A South Korean court ruled Tuesday that Japan's Mitsubishi Heavy Industries should pay compensation to former wartime slave workers.
The district court in the southern city of Gwangju ruled Mitsubishi Heavy Industries should pay 120 million won ($106,700) in compensation to Kim Young-Ok, 85, and 3.25 million won to a relative of late victim Choe Jeong-Rye, activists said.
It is the second such ruling in four years.
The Korean peninsula was under Japanese colonial rule from 1910-45, when Koreans were banned from using their own language at schools and forced to adopt Japanese names.
Hundreds of thousands of Koreans were forcibly recruited as frontline troops, slave workers and wartime sex slaves known as comfort women.
Issues of history still divide the neighbors, which are both US allies, and complicate their relationship even as they both face threats from nuclear-armed North Korea.
"We welcome this ruling. This is another court victory for the victims and their relatives," Lee Kuk-Un, who leads a group of activists working for former slave workers told AFP.

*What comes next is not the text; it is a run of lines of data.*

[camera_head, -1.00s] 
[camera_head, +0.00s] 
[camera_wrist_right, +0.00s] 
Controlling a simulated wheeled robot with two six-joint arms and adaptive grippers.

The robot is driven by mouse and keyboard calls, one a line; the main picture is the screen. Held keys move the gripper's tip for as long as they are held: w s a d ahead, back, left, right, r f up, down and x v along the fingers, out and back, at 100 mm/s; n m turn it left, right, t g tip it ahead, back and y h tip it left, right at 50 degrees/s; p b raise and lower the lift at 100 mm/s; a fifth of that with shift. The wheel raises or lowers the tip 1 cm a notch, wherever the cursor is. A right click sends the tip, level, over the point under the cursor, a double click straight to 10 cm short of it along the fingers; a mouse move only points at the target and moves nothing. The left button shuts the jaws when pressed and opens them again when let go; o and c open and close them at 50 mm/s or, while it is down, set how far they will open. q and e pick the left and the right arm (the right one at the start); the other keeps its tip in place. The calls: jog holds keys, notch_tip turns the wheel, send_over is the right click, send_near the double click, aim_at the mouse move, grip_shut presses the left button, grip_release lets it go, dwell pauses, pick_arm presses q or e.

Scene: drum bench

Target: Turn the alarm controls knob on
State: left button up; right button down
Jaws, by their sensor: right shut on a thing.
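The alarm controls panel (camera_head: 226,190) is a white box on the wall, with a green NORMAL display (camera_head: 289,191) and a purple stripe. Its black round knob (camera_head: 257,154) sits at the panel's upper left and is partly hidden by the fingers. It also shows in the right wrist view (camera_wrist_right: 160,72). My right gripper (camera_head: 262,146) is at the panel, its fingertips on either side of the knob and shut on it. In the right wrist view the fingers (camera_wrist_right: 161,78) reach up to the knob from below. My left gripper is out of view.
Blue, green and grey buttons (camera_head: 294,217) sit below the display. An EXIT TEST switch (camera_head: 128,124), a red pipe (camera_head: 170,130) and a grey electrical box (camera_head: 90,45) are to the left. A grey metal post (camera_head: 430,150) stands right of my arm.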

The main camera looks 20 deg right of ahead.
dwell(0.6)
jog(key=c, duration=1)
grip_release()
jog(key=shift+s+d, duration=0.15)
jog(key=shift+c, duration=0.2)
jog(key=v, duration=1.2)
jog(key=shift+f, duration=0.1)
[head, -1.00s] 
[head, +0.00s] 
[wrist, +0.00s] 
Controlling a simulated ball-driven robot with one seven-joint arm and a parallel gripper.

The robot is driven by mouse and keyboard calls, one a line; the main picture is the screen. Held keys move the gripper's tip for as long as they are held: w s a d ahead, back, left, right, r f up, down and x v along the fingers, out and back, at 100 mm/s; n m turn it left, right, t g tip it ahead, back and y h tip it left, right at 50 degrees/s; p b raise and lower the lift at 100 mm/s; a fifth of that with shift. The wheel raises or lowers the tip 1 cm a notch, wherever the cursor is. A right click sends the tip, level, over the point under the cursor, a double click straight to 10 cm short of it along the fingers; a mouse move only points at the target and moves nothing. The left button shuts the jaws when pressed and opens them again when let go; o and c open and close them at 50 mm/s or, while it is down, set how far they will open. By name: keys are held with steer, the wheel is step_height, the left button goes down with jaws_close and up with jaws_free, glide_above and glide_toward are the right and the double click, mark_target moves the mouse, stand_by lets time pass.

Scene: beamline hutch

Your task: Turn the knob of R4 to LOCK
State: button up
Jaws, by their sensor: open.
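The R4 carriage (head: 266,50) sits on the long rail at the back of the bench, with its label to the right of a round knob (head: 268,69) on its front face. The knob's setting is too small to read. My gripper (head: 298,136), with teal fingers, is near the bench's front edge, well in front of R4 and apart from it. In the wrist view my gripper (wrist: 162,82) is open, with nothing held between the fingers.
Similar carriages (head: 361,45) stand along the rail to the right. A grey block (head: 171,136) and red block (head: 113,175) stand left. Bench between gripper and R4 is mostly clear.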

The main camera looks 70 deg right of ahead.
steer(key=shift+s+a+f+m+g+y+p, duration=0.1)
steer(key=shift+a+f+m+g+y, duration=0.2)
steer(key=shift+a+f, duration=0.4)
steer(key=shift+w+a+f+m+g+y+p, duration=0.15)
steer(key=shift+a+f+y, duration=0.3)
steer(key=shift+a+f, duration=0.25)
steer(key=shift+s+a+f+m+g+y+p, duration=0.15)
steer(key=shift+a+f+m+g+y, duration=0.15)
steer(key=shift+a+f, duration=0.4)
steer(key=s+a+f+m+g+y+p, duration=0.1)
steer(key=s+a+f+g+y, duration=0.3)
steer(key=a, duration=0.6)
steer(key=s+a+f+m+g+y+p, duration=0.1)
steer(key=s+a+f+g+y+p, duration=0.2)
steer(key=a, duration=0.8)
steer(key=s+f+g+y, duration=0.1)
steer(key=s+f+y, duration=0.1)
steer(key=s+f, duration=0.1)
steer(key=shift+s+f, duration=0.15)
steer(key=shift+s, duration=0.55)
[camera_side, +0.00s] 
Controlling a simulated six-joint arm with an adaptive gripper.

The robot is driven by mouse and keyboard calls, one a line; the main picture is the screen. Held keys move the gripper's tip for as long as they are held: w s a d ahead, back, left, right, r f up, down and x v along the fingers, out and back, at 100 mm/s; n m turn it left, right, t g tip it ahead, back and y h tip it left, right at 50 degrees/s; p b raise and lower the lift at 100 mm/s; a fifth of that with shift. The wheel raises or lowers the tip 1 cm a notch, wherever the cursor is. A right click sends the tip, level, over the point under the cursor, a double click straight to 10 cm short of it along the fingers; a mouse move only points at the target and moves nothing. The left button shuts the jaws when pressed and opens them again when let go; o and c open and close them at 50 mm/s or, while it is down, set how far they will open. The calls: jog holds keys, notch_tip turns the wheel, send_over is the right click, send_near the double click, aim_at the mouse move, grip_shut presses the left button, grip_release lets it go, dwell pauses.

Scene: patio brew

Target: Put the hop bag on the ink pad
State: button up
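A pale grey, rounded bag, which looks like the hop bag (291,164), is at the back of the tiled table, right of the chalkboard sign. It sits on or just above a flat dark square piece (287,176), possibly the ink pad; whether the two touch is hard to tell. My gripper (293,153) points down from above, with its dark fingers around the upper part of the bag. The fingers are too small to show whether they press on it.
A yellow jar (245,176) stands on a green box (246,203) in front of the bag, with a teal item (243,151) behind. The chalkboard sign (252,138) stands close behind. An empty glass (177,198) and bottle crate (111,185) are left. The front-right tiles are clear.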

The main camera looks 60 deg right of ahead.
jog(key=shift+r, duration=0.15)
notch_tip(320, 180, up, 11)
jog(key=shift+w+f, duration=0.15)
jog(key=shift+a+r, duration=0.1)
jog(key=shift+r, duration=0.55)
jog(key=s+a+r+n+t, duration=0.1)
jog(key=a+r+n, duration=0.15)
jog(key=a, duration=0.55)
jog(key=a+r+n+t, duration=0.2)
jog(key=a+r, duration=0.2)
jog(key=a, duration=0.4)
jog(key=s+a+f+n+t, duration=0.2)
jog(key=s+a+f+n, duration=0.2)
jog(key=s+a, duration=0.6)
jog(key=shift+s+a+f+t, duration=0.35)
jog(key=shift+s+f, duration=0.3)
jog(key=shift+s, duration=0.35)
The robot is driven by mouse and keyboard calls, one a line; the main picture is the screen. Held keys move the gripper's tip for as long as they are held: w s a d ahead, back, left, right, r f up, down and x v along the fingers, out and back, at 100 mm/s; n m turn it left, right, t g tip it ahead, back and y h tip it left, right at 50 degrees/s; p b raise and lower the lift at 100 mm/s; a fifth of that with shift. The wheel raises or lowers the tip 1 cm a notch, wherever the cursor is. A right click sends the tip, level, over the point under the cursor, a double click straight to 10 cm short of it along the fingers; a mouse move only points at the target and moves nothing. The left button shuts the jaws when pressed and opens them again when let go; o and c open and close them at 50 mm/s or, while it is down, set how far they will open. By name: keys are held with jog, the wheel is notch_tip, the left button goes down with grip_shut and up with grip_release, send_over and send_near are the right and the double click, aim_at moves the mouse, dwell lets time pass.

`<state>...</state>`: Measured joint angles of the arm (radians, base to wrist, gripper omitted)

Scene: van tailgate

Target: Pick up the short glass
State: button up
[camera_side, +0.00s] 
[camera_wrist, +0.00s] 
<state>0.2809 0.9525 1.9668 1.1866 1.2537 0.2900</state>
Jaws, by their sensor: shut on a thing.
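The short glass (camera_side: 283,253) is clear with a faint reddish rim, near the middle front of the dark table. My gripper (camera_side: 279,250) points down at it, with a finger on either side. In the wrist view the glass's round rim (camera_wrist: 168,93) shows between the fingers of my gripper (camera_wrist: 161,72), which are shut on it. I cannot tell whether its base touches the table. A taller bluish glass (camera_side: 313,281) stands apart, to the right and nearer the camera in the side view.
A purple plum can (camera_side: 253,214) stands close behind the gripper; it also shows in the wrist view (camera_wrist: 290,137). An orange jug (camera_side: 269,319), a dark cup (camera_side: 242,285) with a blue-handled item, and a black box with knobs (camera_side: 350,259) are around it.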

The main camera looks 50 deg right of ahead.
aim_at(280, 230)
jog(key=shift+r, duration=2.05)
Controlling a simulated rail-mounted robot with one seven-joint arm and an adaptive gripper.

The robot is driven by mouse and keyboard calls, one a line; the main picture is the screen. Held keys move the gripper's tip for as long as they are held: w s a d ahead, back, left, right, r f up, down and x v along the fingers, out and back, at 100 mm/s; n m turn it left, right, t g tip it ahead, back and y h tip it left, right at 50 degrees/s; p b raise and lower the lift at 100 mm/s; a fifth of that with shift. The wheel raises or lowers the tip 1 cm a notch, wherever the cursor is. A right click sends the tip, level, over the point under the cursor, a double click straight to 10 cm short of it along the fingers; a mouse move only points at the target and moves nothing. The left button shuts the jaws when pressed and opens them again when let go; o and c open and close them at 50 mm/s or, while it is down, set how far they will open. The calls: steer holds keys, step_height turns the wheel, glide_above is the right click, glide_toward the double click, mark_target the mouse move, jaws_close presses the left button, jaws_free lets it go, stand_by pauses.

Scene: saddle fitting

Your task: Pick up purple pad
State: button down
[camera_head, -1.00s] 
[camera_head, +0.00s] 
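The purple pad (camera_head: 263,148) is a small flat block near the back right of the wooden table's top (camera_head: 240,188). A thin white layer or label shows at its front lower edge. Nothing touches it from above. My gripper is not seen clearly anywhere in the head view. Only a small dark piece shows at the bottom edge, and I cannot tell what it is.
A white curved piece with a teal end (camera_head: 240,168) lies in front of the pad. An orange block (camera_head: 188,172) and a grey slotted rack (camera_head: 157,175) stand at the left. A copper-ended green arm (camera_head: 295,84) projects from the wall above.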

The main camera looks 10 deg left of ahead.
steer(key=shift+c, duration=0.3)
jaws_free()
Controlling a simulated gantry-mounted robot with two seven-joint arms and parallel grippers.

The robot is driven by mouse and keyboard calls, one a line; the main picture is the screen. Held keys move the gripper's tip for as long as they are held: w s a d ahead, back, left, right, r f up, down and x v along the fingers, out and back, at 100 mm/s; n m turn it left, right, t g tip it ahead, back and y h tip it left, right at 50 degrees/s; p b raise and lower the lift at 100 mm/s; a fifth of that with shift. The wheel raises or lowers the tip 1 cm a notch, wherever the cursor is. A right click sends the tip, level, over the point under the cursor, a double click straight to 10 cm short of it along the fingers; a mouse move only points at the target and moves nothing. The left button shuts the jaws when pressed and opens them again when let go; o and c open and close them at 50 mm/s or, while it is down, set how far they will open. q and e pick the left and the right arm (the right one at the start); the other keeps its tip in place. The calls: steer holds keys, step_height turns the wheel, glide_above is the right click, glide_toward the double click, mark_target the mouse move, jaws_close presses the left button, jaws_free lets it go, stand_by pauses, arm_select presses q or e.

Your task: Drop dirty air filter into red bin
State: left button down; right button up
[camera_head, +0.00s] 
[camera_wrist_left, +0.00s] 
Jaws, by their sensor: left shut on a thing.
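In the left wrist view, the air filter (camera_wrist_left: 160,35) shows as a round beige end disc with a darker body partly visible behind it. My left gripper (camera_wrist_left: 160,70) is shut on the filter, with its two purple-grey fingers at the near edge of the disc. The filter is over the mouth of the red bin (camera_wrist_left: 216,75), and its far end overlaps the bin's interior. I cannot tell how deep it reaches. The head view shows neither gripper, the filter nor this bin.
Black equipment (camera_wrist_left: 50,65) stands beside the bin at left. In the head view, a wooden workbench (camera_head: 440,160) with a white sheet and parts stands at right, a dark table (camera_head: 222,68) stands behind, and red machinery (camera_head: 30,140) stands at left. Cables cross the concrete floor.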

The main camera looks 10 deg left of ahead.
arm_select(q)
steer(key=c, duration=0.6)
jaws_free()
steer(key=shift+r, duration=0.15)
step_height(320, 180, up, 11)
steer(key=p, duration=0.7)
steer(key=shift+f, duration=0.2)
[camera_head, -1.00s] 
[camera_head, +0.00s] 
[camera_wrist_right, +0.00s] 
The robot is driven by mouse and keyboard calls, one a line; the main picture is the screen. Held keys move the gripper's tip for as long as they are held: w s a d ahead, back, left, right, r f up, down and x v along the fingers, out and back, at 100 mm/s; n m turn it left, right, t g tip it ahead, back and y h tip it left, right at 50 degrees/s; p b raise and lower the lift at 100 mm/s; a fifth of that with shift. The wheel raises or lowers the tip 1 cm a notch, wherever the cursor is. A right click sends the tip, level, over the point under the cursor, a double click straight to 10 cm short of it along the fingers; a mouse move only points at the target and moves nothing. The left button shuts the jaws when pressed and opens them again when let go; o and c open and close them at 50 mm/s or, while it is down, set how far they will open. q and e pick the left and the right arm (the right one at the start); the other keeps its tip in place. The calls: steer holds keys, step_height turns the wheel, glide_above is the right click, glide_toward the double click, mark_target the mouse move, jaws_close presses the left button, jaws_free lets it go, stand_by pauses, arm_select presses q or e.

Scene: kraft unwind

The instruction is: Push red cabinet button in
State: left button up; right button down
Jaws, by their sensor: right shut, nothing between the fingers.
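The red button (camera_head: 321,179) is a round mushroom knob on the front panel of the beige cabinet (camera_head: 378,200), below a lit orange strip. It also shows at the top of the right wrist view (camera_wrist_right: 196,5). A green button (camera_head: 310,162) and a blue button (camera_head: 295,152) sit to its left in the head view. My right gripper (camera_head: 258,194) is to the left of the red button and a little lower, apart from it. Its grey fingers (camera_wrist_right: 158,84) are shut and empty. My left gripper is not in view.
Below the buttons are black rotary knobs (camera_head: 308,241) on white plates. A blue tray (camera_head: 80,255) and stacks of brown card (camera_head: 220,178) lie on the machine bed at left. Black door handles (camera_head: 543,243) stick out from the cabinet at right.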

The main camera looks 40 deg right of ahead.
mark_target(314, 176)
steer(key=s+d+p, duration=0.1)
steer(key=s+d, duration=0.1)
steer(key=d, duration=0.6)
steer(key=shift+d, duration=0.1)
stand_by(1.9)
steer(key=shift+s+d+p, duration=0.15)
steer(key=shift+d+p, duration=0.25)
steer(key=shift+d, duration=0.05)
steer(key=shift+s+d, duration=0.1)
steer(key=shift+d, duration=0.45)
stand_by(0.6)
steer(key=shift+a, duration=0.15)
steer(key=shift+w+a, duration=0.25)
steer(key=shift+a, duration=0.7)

The victims, both in their teens, worked without pay at a Mitsubishi aircraft manufacturing plant in Nagoya in 1944 after being falsely promised they would be able to make money and study in Japan.
It is one of 14 cases involving more than 1,000 South Korean victims that have been filed against Mitsubishi and several other Japanese firms seeking compensation for wartime slave labor.
The first such ruling came in 2013, when the Gwangju district court ruled in favor of five victims, ordering Mitsubishi to pay each of them amounts ranging up to 150 million won.
An appeals court upheld the verdict but Mitsubishi has since taken the case to South Korea's Supreme Court, which has yet to rule on it.